↓
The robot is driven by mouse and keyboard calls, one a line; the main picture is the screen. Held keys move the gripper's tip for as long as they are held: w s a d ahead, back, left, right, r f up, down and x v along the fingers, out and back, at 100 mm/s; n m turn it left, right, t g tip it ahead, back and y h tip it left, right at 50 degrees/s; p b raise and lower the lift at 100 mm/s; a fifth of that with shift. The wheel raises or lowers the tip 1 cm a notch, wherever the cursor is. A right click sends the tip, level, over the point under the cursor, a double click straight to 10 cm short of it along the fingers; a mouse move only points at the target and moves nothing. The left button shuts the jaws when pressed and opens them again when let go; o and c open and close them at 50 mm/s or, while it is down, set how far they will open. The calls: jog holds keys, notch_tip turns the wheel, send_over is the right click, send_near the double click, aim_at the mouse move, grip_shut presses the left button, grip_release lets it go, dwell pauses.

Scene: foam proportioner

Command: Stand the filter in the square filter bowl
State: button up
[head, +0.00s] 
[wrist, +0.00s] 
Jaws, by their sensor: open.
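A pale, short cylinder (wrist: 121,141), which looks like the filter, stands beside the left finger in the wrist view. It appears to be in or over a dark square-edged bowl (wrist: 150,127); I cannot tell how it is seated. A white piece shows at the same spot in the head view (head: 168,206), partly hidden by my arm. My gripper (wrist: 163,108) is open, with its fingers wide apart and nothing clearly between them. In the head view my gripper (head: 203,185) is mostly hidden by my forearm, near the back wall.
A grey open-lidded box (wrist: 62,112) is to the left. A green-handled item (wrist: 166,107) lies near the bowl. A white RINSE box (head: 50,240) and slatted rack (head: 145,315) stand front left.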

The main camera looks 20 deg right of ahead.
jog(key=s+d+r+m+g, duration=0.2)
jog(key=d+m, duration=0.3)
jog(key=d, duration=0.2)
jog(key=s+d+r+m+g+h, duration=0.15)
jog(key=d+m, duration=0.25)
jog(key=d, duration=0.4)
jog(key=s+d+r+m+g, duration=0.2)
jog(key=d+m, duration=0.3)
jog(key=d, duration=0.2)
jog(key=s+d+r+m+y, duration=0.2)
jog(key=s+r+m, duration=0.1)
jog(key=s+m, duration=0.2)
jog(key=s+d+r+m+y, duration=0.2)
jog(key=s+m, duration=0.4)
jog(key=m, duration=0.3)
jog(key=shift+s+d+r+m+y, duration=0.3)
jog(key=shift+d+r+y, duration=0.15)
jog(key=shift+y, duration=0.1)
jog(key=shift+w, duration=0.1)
↑
**STATED EXERCISE**. Copy the lines from the start of the data verbatim, stopping after the line containing "[wrist, +0.00s]".

**FINISHED TASK**.
The robot is driven by mouse and keyboard calls, one a line; the main picture is the screen. Held keys move the gripper's tip for as long as they are held: w s a d ahead, back, left, right, r f up, down and x v along the fingers, out and back, at 100 mm/s; n m turn it left, right, t g tip it ahead, back and y h tip it left, right at 50 degrees/s; p b raise and lower the lift at 100 mm/s; a fifth of that with shift. The wheel raises or lowers the tip 1 cm a notch, wherever the cursor is. A right click sends the tip, level, over the point under the cursor, a double click straight to 10 cm short of it along the fingers; a mouse move only points at the target and moves nothing. The left button shuts the jaws when pressed and opens them again when let go; o and c open and close them at 50 mm/s or, while it is down, set how far they will open. The calls: jog holds keys, notch_tip turns the wheel, send_over is the right click, send_near the double click, aim_at the mouse move, grip_shut presses the left button, grip_release lets it go, dwell pauses.

Scene: foam proportioner

Command: Stand the filter in the square filter bowl
State: button up
[head, +0.00s] 
[wrist, +0.00s] 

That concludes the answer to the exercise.